Sunday, May 15, 2011
Start here or there. . . You tell me.
These past week and weekend has gotten me thinking. As I am here, I know that this is a God thing that I am here in atlanta at this point. He has a plan for me here and I am trying to figure this out. I have had the chance to learn alot about human trafficking and we are going to be working with a organization and doing stuff with it. I am thoroughly excited about it. I have feelings that I just really miss the deep connection I am used to being around but I am also feeling that there is something here for me and I am mainly concentrating on work and on the children. Seeing the creeper made all of this seem so super real to me. I just want to stay here for the rest of my life and work here.
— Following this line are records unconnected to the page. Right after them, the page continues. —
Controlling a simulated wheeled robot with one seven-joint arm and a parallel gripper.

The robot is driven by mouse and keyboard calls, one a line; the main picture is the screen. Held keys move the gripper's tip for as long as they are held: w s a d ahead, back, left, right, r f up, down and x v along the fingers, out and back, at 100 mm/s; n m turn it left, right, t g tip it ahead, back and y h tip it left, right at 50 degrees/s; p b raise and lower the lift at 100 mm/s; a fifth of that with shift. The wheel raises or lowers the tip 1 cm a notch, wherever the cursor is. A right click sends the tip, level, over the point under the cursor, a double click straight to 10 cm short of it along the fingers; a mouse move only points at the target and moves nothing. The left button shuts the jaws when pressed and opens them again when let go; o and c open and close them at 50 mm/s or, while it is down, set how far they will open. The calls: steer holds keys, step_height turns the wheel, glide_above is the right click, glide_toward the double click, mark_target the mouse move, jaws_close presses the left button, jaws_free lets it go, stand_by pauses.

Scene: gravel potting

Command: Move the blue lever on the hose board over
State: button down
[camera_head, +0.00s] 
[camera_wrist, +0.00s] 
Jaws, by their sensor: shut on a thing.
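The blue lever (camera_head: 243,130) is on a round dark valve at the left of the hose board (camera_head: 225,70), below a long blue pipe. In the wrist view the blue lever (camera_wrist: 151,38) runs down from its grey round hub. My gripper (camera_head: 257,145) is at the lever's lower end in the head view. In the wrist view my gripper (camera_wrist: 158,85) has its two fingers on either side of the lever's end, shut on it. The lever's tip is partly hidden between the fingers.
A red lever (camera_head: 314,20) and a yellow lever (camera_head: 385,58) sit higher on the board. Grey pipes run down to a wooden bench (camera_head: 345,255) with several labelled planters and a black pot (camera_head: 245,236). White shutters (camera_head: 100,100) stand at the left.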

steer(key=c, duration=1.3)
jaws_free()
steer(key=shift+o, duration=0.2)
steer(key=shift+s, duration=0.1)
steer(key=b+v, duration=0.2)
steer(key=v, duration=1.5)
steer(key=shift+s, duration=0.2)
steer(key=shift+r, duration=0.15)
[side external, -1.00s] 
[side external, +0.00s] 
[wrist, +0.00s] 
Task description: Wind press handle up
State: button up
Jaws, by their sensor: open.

I have had the opportunity to work with tons of kids and impact their lives. To me it is all about the children. I find that when I think about all the money and the logistical stuff of it all I wonder why I am here. Then I go and see the children and learn about these things going on and all I wanna do is stand up and fix it. So now I am just confused and upset about how somethings are going on now but I can see that I am here for a specific reason and that it will be worth it all in the end. Makes me think. . . God works in many mysterious and strange ways. I just need to wait and have faith. He is the one that I need to hold onto. He is my protector and savior.